Clippers 10/4: Andy Goodhart on sentiment analysis for multi-label classification

Title: Perils of Legitimacy: How Legitimation Strategies Sow the Seeds of Failure in International Order

Abstract: Autocratic states are challenging U.S. power and the terms of the post-WWII security order. U.S. policy debates have focused on specific military and economic responses that might preserve the United States’ favorable position while largely taking for granted that the effort should be organized around a core of like-minded liberal states. I treat this U.S. emphasis on promoting a liberal narrative of international order as an effort to make U.S. hegemony acceptable to domestic and foreign audiences; it is a strategy to legitimate a U.S. led international hierarchy and mobilize political cooperation. Framing legitimacy in liberal terms is only one option, however. Dominant states have used a range of legitimation strategies that present unique advantages and disadvantages. The main choice these hierarchs face is whether to emphasize the order’s ability to solve problems or to advocate for a governing ideology like liberalism. This project aims to explain why leading states in the international system choose performance- or ideologically-based legitimation strategies and the advantages and disadvantages of each.

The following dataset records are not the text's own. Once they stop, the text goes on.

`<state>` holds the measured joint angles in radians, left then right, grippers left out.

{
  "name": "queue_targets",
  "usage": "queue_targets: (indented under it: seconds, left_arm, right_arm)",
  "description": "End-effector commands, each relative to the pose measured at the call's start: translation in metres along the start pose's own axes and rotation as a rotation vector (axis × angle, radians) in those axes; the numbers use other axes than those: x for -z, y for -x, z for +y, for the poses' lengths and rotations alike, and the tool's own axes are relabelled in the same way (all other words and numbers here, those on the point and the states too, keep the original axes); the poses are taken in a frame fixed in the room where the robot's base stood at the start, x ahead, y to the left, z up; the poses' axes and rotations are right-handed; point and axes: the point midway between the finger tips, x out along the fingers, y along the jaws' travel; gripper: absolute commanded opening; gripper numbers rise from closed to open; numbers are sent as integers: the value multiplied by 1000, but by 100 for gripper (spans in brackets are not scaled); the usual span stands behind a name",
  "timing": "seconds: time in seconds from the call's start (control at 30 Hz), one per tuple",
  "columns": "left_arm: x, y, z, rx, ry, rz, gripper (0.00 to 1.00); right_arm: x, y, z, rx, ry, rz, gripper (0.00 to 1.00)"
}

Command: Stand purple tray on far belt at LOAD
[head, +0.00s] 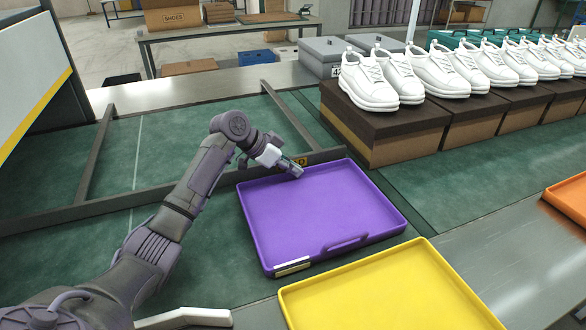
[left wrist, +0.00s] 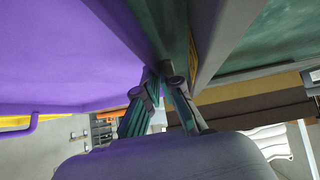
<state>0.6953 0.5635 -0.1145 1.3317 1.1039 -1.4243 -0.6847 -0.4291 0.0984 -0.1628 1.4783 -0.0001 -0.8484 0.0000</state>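The purple tray (head: 318,210) lies flat on the green belt in the middle of the head view, with a handle and a pale label on its near side. Its far rim is close to the dark rail, where a LOAD sign (head: 291,161) is partly hidden behind my gripper. My left gripper (head: 297,169) is at that far rim. In the left wrist view the purple tray (left wrist: 60,50) fills the upper left, and the close-set fingertips (left wrist: 158,84) look shut on its rim, one on each side. My right gripper is not in view.
A yellow tray (head: 390,295) lies just in front of the purple one, and an orange tray (head: 572,198) is at the right edge. Brown boxes (head: 385,140) topped with white shoes stand at the right. The green belt (head: 60,160) at the left is clear between dark rails.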

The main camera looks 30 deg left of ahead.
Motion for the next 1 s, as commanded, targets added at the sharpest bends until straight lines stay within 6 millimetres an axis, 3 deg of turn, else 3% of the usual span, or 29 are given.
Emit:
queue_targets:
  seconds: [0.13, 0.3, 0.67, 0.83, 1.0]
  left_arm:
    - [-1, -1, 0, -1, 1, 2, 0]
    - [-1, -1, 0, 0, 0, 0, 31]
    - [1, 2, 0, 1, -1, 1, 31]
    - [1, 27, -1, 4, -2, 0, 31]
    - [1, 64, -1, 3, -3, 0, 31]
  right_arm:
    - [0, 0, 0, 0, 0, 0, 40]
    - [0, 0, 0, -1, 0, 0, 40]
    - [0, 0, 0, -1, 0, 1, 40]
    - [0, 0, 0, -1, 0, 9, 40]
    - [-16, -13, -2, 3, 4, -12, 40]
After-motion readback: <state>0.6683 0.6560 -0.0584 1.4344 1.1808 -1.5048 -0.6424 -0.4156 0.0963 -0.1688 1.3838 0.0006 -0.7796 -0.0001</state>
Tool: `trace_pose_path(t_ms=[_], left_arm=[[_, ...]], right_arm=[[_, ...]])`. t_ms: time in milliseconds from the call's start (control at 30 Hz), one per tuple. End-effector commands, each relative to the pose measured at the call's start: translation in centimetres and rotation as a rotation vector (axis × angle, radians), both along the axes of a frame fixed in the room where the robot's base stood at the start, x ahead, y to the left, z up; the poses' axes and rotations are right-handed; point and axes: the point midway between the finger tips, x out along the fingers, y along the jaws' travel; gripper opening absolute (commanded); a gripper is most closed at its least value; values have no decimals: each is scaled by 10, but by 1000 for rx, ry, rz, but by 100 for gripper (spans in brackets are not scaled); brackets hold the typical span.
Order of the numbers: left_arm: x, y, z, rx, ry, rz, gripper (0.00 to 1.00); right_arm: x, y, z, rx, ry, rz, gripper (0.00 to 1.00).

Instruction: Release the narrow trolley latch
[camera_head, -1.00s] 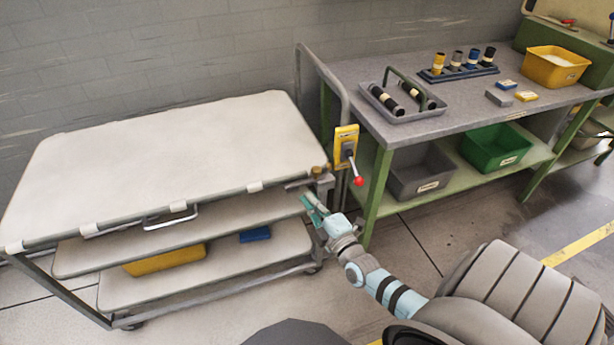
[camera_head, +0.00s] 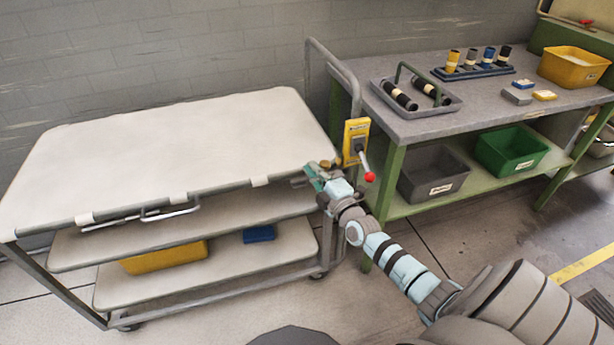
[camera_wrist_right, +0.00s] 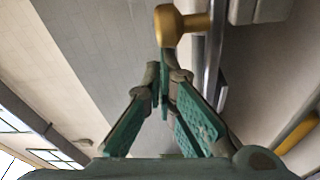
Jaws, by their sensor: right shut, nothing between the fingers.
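The trolley (camera_head: 190,135) has a pale top and two lower shelves. A brass knob (camera_head: 336,162) sits at its right front corner. A yellow plate (camera_head: 356,128) on the handle post carries a dark lever with a red ball (camera_head: 369,177). Which part is the latch is not marked readably. My right gripper (camera_head: 310,171) is shut and empty at the corner, close to the brass knob. In the right wrist view the brass knob (camera_wrist_right: 170,26) is just beyond the closed fingertips (camera_wrist_right: 162,82); contact cannot be told. My left gripper is not in view.
A yellow bin (camera_head: 165,257) and a blue box (camera_head: 258,234) are on the trolley's lowest shelf. A workbench (camera_head: 425,123) stands close on the right, with grey (camera_head: 434,190) and green (camera_head: 510,168) bins below. Open floor lies in front.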

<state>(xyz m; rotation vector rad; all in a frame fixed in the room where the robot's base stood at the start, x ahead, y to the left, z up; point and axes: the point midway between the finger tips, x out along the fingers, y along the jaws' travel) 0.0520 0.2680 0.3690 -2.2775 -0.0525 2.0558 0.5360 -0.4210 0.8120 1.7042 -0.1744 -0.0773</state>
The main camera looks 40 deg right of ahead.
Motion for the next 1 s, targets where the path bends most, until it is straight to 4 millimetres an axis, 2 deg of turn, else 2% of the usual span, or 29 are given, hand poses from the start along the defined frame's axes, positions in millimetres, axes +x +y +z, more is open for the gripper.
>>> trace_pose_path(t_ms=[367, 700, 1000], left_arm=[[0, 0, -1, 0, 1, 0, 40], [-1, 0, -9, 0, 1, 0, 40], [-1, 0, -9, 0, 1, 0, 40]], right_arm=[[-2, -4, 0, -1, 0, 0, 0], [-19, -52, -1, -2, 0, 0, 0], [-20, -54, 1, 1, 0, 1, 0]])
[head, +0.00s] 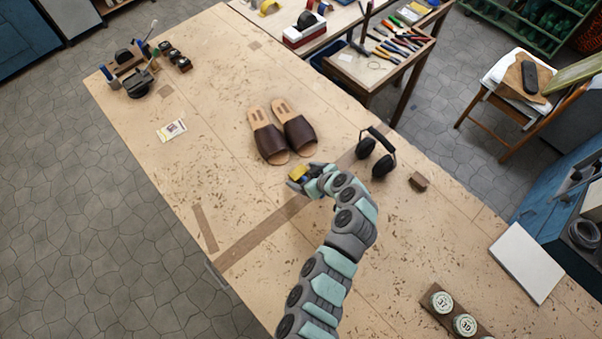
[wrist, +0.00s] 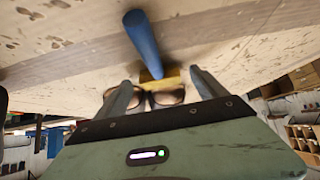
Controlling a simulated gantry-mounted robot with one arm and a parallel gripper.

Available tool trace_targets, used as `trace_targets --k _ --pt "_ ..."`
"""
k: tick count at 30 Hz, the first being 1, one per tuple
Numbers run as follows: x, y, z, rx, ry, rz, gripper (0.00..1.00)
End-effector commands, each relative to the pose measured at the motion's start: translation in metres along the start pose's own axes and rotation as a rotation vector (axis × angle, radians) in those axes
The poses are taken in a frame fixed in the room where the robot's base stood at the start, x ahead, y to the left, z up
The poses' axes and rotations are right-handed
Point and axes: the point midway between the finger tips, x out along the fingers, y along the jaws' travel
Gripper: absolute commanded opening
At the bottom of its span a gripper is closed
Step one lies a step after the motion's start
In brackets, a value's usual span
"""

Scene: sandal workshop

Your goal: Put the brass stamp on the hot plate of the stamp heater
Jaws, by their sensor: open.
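The brass stamp shows in the head view as a small yellow block (head: 299,172) at my gripper (head: 297,180), just below the sandals. In the wrist view a brass block (wrist: 160,77) with a blue handle (wrist: 143,42) lies between and just beyond the fingertips of my gripper (wrist: 160,88). The fingers are apart, one on each side of the block. I cannot tell whether they touch it. I cannot clearly pick out the stamp heater or its hot plate. A dark device (head: 136,82) stands at the table's far left end, too small to identify.
Brown sandals (head: 268,138) lie just beyond my gripper. Black ear defenders (head: 376,152) and a small brown block (head: 418,181) are to its right. A card (head: 171,130) lies at left. Tins (head: 465,324) and a white board (head: 526,262) are at lower right. The table's left-middle is mostly clear.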

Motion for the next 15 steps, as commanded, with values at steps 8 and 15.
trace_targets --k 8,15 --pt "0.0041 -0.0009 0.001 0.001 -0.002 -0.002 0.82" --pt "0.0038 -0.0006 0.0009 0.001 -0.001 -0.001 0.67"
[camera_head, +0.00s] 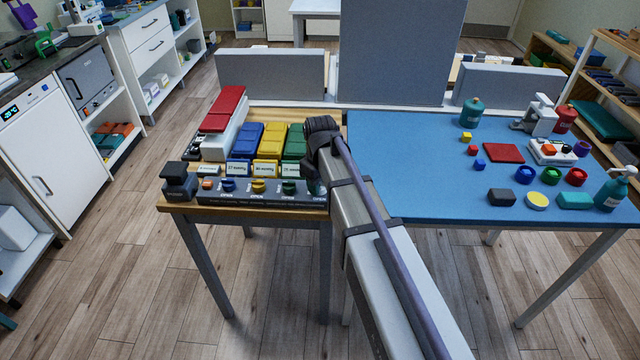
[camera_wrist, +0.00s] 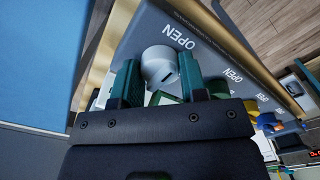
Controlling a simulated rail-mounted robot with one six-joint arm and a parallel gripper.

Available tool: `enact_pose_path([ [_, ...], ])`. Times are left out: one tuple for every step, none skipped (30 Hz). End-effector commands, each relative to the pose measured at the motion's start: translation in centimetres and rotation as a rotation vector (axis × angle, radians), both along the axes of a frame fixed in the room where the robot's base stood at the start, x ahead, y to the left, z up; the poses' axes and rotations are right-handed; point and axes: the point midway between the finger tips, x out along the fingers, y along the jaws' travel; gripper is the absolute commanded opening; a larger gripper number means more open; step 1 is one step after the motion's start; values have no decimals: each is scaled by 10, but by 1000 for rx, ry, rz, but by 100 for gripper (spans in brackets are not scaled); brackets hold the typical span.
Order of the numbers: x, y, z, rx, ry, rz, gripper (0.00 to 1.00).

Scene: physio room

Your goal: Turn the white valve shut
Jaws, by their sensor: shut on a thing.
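The white valve (camera_wrist: 159,65) is a round knob with a dark notch, on a dark grey panel (camera_wrist: 211,45) beside a printed "OPEN" label. In the wrist view my gripper (camera_wrist: 157,72) has one teal finger on each side of it and is shut on it. In the head view my gripper (camera_head: 313,184) is at the right end of the panel (camera_head: 262,197), and the white valve is hidden behind my arm. I cannot tell how far the valve is turned.
Blue (camera_head: 228,185), yellow (camera_head: 258,186) and green (camera_head: 289,187) valves sit left of my gripper on the same panel. Labelled bins stand behind them, with a dark block (camera_head: 179,180) at the left end. A blue-topped table (camera_head: 410,165) with small objects adjoins on the right.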

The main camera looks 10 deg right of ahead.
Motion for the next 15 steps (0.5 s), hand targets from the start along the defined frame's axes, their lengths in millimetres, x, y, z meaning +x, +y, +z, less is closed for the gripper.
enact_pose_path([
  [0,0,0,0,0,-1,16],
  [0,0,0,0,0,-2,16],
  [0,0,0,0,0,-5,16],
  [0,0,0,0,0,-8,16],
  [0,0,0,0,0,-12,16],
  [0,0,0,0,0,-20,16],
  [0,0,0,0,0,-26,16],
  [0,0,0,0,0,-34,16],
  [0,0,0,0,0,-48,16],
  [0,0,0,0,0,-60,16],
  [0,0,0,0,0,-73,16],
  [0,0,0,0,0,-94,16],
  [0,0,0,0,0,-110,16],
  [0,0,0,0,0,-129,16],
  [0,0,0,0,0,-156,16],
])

This research applies sentiment analysis techniques (that were designed to characterize text based on positive or negative language) to the multi-label classification of foreign policy texts. The goal is to take a corpus of foreign policy speeches and documents that include rhetoric intended to justify an empire or hegemon’s international behavior and build a data set that shows variation in this rhetoric over time. Custom dictionaries reflect vocabulary used by each hierarch to articulate their value proposition to subordinate political actors. The output of the model is the percentage of each text committed to performance- and ideologically-based legitimation strategies. Using sentiment analysis for document classification represents an improvement over supervised machine learning techniques, because it does not require the time-consuming step of creating training sets. It is also better suited to multi-label classification in which each document belongs to multiple categories. Supervised machine learning techniques are better suited to texts that are either homogenous in their category (e.g., a press release is either about health care or about foreign policy) or easily divided into sections that belong to homogenous categories.